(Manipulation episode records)
---*---

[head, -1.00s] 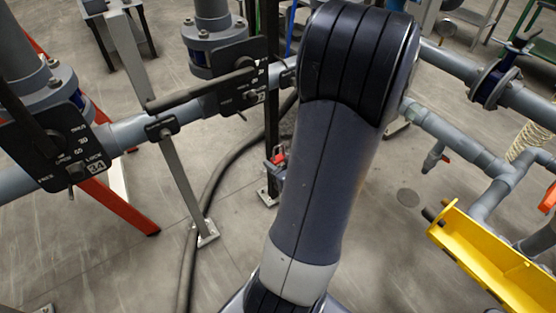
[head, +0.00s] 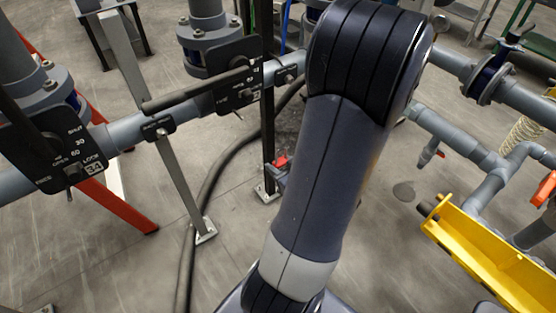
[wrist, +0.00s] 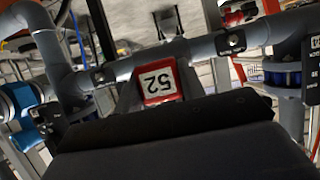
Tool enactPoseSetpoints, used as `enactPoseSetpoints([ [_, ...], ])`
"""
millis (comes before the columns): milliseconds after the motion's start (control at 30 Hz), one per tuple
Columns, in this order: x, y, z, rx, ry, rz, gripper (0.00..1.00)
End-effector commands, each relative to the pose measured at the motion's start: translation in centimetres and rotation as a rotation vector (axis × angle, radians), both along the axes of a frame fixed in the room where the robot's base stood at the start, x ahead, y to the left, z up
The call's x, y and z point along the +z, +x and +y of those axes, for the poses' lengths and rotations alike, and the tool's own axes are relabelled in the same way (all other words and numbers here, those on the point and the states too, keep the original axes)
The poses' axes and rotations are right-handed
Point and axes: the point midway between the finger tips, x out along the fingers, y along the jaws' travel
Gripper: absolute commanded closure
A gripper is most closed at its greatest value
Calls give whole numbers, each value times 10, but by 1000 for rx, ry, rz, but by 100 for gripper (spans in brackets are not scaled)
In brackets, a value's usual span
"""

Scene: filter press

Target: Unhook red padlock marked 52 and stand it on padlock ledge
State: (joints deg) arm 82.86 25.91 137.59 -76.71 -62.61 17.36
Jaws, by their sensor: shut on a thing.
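The red padlock (wrist: 158,84) shows in the wrist view with a white label reading 52, upside down in the picture. It sits just beyond the dark body of my gripper (wrist: 157,88), between the grey fingers, which are shut on it. Its shackle cannot be made out, and I cannot tell whether it still touches a hook. In the head view my arm hides the gripper and the padlock. I cannot pick out the padlock ledge with certainty in either view.
A grey pipe with black lever plates (head: 238,85) runs across the left of the head view. A red-topped fitting (head: 280,162) is beside the dark post, left of my arm. A yellow tray (head: 500,262) and a blue valve (head: 487,80) are at right. Open floor shows between.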

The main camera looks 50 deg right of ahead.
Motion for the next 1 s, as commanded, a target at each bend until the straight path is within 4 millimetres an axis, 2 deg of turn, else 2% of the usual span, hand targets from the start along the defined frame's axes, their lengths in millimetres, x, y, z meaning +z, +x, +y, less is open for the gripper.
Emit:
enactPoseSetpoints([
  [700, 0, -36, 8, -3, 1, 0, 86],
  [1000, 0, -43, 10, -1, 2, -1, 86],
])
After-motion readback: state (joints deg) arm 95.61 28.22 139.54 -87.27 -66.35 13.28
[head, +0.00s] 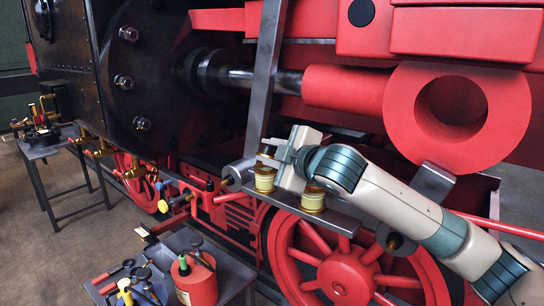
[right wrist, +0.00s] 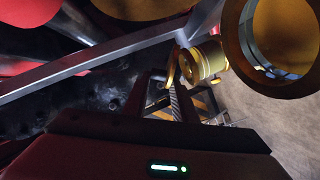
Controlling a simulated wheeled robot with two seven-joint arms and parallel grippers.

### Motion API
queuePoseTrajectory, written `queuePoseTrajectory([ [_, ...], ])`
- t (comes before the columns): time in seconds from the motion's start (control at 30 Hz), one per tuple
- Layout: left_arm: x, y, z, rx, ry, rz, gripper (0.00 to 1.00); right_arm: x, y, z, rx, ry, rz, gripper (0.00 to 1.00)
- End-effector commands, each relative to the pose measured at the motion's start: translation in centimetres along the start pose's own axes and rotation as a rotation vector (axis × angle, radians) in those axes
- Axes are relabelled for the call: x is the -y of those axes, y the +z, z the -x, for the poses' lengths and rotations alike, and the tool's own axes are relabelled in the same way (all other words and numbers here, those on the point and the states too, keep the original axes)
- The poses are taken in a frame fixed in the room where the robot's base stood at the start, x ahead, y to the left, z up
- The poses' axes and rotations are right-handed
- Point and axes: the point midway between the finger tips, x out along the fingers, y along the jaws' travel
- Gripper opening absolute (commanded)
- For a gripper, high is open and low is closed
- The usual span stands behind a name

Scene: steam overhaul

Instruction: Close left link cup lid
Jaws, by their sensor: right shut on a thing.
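The left link cup (head: 264,180), pale with brass bands, stands on the grey metal bar (head: 335,214). It also shows in the right wrist view (right wrist: 207,61). Its brass lid (right wrist: 172,68) appears raised on edge beside the cup, at my right fingertips. My right gripper (head: 283,158) reaches in from the right, above and behind the cups; its fingers also show in the right wrist view (right wrist: 168,88). It is shut, seemingly on this lid; the exact contact is small and dark. My left gripper is out of view.
A second cup (head: 313,199) stands close to the right, under my right wrist; its wide brass rim (right wrist: 243,48) looms near the wrist camera. A slanted grey bar (head: 266,85) rises behind the left cup. A red can (head: 196,280) and tools occupy a front table.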

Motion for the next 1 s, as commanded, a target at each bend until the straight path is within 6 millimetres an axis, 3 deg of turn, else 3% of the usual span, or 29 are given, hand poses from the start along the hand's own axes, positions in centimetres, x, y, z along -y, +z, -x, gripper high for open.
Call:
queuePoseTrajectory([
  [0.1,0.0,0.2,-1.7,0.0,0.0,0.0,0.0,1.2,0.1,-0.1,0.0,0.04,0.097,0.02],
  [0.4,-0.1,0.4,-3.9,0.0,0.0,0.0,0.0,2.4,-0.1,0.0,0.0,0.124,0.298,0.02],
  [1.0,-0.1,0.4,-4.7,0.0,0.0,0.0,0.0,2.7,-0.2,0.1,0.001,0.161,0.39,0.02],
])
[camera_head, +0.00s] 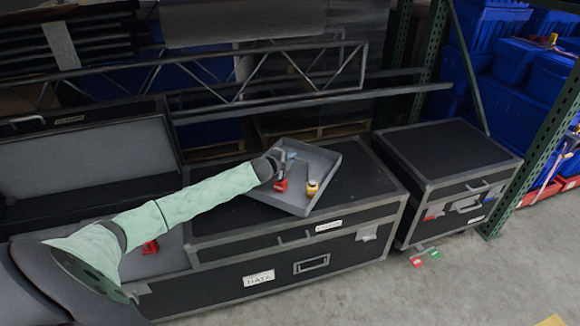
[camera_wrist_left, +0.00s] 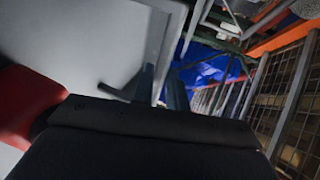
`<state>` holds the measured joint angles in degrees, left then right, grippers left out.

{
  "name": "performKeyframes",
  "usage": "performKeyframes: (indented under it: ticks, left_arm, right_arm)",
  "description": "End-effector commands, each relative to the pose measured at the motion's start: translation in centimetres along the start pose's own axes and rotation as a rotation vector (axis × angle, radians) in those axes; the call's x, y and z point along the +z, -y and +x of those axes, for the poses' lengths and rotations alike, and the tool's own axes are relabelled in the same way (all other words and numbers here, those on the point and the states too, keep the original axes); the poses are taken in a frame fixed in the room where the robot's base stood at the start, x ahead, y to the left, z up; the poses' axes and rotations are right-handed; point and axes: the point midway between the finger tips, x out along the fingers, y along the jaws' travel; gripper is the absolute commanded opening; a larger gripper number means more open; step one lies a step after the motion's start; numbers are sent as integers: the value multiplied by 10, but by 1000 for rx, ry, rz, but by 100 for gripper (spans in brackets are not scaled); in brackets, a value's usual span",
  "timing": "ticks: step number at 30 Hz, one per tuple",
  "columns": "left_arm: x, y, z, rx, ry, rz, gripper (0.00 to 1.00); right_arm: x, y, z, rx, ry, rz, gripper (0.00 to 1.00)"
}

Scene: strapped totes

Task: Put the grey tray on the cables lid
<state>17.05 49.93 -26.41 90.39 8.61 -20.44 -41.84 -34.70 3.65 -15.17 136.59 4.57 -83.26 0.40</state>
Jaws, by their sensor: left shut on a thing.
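The grey tray (camera_head: 323,160) is a shallow open tray with raised walls. In the head view it is over the black lid (camera_head: 350,200) whose front label looks like "cables"; I cannot tell whether it touches. My left gripper (camera_head: 283,160) is at the tray's far left side, shut on its wall. In the left wrist view the fingers (camera_wrist_left: 161,88) close at the edge of the tray's pale surface (camera_wrist_left: 85,45). A yellow item (camera_head: 313,187) and a red item (camera_head: 281,185) show in the tray. My right gripper is out of view.
The lid tops a long black case (camera_head: 220,292) labelled "DATA". An open lid (camera_head: 90,160) stands at left, and a smaller black case (camera_head: 445,150) stands at right. A metal truss (camera_head: 280,75) runs behind. Small red and green tags (camera_head: 427,256) lie near the floor.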

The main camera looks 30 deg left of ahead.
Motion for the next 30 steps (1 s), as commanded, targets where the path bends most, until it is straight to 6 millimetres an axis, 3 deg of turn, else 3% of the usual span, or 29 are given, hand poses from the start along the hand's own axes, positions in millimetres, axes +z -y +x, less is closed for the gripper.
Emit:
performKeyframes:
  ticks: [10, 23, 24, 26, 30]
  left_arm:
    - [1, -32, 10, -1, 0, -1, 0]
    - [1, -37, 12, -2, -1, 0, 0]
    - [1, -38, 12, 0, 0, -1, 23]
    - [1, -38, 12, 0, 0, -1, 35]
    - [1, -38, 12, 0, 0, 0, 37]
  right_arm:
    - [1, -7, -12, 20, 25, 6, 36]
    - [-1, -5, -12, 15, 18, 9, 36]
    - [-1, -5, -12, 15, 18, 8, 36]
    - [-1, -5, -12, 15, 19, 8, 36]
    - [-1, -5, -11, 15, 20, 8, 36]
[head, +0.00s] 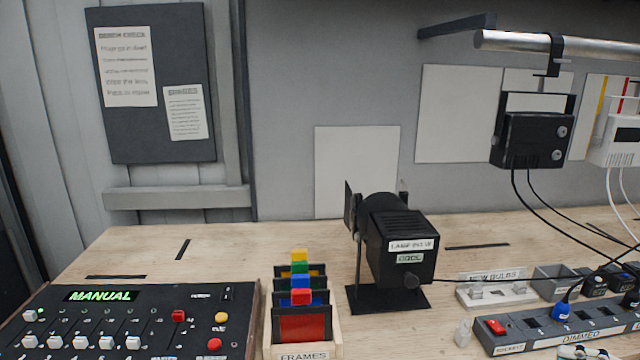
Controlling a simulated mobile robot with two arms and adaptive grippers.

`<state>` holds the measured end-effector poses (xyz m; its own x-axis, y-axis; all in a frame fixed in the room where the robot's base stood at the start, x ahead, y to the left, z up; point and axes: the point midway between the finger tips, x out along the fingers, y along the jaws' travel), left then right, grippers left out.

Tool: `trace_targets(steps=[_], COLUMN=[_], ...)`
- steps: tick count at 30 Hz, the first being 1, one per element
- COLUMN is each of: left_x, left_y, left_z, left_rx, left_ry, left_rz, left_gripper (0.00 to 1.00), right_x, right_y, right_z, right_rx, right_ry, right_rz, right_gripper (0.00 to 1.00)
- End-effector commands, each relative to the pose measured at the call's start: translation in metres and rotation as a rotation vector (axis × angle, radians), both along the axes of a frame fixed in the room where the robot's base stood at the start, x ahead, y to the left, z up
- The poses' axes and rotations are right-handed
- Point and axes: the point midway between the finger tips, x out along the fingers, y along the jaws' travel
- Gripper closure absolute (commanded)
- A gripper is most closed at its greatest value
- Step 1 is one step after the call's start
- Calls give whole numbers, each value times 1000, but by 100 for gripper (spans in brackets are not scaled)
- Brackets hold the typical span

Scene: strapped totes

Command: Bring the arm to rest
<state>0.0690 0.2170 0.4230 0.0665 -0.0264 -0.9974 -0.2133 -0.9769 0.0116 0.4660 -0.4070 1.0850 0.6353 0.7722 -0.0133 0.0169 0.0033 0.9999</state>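A control desk (130,325) with a green "MANUAL" display fills the front left. A wooden box labelled "FRAMES" (303,355) holds several upright frames with coloured tabs.
A "NEW BULBS" holder (490,290), a grey bin (555,283) and a "DIMMED" socket strip (570,328) with a blue plug crowd the right. A black unit (535,138) hangs from a rail (600,48), trailing cables.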

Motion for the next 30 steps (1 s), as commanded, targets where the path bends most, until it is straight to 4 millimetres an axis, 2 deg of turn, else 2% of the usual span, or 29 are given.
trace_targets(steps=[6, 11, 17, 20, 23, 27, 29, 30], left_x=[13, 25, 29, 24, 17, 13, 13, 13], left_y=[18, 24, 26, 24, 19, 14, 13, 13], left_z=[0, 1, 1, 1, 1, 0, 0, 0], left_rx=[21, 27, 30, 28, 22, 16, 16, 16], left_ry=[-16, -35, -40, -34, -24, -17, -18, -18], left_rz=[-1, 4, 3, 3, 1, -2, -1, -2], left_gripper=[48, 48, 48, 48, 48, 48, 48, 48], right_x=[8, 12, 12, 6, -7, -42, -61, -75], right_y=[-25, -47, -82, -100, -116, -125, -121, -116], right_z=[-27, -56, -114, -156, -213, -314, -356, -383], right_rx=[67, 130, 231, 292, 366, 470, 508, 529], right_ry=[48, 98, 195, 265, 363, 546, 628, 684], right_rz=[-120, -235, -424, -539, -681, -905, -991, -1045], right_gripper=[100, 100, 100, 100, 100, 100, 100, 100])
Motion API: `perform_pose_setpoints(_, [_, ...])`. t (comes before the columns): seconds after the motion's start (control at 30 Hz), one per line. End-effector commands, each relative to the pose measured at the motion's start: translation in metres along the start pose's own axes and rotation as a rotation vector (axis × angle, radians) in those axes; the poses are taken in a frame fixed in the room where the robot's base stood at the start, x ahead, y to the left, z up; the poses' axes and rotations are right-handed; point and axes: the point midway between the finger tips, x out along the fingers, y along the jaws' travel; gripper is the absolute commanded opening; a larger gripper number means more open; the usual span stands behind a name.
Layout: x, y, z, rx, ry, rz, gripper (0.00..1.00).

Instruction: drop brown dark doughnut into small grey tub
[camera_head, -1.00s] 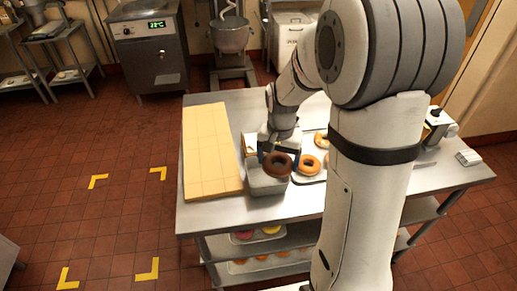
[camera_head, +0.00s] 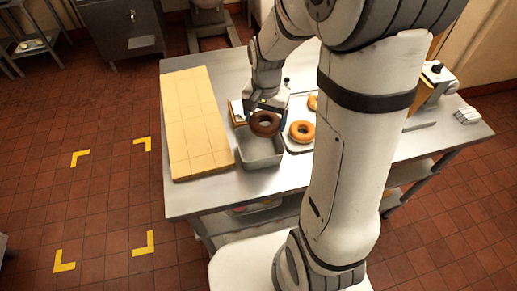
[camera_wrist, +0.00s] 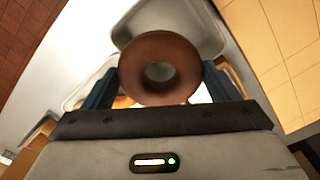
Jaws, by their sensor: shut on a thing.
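The dark brown doughnut (camera_head: 265,118) is held in my gripper (camera_head: 266,112), over the back part of the small grey tub (camera_head: 262,157). In the wrist view the doughnut (camera_wrist: 135,68) sits between the two blue fingers of my gripper (camera_wrist: 158,85), its hole facing the camera. The tub stands on the metal table, and the part of its inside that shows looks empty. The doughnut and gripper hide the tub's back edge in the head view. In the wrist view a grey container rim (camera_wrist: 190,20) shows behind the doughnut.
A tray (camera_head: 298,144) with lighter doughnuts (camera_head: 302,131) lies to the right of the tub, partly behind my arm. A pale tiled board (camera_head: 197,125) lies to the left. The metal table's front left corner (camera_head: 185,205) is bare.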

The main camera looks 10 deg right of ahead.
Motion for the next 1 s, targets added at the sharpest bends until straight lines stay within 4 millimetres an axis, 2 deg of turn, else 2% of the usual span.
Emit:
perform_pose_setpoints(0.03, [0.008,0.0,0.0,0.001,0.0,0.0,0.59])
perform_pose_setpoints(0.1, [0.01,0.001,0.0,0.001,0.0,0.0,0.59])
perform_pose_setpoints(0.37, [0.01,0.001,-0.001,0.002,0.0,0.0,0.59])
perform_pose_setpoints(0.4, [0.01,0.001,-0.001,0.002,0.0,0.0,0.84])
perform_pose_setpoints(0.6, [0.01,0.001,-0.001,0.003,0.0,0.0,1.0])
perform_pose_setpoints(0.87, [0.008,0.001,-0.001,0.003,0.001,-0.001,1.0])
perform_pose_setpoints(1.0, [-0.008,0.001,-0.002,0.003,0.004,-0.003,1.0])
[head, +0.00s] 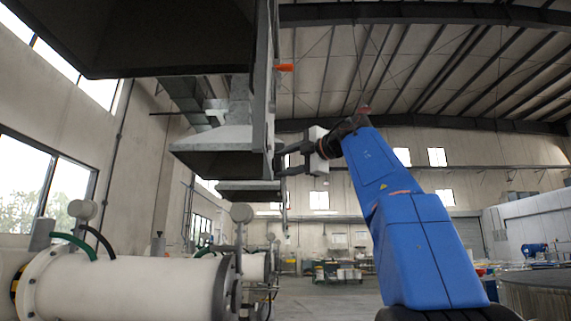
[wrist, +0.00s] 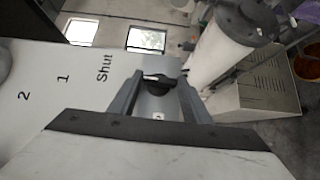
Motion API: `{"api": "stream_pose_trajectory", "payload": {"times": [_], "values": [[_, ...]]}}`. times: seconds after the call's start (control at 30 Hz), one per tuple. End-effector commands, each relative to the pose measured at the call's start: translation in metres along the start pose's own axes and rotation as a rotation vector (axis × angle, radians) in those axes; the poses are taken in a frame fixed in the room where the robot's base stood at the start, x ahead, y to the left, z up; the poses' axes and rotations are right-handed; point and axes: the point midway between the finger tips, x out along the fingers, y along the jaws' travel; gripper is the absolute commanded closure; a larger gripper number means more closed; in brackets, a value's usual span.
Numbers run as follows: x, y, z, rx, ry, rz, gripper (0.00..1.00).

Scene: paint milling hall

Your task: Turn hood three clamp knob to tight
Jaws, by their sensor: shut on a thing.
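In the wrist view a black clamp knob (wrist: 158,80) with a pale mark sits on a small grey plate. My gripper (wrist: 160,76) has one finger on each side of the knob and is shut on it. In the head view my gripper (head: 280,160) reaches left to the side of a grey hood (head: 222,145). The knob is too small or hidden to make out there. I cannot read a hood number. A pale plate (wrist: 80,88) left of the knob is lettered "Shut", "1" and "2".
A large dark hood (head: 135,35) hangs close at upper left, with an orange piece (head: 285,68) on its edge. Another hood (head: 248,188) hangs beyond. White cylindrical mills (head: 130,285) stand below left. The floor (head: 318,290) in the middle is partly clear.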

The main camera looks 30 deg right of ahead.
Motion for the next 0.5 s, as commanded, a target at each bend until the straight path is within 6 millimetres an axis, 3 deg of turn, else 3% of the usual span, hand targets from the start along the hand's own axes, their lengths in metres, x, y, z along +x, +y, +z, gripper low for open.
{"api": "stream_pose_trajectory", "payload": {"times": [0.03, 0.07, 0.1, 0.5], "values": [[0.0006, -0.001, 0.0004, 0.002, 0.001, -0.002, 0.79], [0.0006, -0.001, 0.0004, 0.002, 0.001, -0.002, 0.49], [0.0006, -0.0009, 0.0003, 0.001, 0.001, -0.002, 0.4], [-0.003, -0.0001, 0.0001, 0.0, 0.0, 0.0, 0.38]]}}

---*---

## Given request
Above are entries; state the number of lines among them that contain "less", and nothing else.

## Result of the task
2